本稿をなぜ提起したか。
3、11を経て私たちが知ったのは原子力ムラの存在でした。
しかしそれと関係なくとも、結果として原発推進の側に身をおいたことになる人間、集団はなかったか。
「人間」とは先ずは私自身であり、「集団」には進歩的と称されてきた集団はなかったか。
●原子力をどうみてきたか。
戦後のこの国の大勢は、原子力の軍事的利用は否定するも平和利用は肯定するというものでした。
しかしこれを崩したのは、ソ連の核実験。
直前の原水禁大会はアメリカの核実験再開を想定し、「再実験する国は平和の敵とみなす」との決議をしました。
これを受けて、ソ連に抗議すべきというグループと、米ソを同一視してはならないというグループに分裂。
社会党・総評を主とするグループは「原水禁国民会議」を結成。
代表の森滝市郎氏は「核と人類は共存できない」を掲げました。
これを基に、原発立地での反対住民に理論的根拠を与えたのが、高木仁三郎氏はじめ「原子力資料調査室」の皆さん。

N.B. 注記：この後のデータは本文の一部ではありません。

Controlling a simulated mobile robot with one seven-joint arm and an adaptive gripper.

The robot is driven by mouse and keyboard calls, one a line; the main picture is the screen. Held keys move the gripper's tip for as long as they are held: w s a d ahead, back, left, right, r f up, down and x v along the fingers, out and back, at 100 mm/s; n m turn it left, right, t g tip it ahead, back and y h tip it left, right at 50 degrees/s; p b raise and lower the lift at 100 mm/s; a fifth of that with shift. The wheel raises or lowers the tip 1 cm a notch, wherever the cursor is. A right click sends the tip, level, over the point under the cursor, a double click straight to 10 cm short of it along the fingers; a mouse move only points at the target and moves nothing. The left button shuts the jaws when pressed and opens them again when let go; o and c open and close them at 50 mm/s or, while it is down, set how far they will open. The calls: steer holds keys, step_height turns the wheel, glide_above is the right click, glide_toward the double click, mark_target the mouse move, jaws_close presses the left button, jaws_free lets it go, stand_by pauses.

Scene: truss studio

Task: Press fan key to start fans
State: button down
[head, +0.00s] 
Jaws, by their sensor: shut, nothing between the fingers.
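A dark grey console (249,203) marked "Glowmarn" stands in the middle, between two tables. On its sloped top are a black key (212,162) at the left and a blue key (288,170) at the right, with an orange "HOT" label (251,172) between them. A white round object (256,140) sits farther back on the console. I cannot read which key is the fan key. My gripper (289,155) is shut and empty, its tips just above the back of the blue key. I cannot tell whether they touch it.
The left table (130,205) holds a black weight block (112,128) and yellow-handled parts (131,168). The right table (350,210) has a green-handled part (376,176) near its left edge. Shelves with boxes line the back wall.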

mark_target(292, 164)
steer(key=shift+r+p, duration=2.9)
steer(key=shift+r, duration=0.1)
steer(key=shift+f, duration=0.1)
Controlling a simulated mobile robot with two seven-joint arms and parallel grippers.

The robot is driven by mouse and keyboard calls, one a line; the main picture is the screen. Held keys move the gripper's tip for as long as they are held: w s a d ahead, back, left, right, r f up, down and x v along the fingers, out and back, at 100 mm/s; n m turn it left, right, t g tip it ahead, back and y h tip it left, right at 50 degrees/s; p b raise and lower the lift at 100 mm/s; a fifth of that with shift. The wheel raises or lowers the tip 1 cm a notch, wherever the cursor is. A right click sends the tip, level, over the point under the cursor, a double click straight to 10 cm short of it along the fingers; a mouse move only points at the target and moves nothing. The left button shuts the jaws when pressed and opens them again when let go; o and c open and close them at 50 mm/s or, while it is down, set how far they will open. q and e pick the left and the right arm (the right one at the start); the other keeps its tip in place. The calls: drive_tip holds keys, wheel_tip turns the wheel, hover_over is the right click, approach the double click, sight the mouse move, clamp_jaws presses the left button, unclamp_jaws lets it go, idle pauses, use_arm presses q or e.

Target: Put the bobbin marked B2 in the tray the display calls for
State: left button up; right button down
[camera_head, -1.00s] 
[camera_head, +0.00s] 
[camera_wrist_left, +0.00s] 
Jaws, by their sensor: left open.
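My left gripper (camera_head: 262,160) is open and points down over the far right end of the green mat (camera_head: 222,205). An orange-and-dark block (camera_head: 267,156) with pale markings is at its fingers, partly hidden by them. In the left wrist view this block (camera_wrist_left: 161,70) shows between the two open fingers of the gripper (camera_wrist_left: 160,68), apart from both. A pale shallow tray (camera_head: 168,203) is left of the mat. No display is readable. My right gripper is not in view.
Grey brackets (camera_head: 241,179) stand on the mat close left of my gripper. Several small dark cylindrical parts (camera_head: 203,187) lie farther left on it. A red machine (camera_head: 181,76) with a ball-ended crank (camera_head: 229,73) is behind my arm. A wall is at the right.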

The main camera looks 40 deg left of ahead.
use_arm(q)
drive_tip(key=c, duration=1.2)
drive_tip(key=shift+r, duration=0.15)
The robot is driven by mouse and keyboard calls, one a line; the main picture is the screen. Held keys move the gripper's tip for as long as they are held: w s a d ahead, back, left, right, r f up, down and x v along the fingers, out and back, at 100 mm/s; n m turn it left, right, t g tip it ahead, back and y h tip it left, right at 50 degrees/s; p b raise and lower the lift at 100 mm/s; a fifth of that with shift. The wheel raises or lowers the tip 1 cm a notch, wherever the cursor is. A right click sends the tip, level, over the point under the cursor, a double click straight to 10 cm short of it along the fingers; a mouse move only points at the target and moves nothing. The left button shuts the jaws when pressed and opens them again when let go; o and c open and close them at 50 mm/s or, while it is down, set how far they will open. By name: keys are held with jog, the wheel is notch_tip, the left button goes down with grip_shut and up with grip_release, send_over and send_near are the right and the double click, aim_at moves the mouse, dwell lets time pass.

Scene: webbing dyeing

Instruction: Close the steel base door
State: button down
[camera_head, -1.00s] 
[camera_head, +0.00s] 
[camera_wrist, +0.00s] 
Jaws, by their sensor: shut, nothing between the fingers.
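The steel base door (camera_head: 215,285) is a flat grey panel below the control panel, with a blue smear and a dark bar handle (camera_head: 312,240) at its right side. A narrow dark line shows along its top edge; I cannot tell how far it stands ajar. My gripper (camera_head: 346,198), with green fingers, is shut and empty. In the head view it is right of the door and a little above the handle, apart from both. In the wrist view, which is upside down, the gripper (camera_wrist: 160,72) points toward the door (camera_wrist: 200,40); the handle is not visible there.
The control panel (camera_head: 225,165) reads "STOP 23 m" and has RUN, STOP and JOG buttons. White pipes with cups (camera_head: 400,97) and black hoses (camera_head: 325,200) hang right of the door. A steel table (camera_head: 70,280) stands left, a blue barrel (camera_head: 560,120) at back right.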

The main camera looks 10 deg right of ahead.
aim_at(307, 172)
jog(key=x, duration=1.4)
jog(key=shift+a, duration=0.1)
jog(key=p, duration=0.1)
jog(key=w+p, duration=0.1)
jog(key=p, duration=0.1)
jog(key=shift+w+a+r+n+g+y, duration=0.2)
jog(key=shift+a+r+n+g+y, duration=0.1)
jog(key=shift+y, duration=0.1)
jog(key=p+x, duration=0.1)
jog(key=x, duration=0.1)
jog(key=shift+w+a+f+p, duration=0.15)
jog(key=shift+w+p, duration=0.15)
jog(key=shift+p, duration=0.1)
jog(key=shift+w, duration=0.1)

一方、日本共産党の原子力政策の基本は、→『日本経済への提言』1977年
(1)原子力の軍事的利用を阻止し、
(2)研究・開発の民主的総合的発展を図り、
(3)安全・有効な平和利用をすすめる。
●この結果、
共産党はチェルノブイリ以降も、個別の原発推進政策には反対しつつも、
原発自体は認める立場をとってきた。
私が寒心を持つのは、この立場をとる大きな一因に、原水禁との対立関係がありはしないか、ということ。
●しかし昨年の「さよなら原発集会」は、
そうしたことを払拭した集会となりました。
しかし、それは一過性のものであった、という声が聞こえてこなくもなく、
その心配と憤りがあっての一文であります。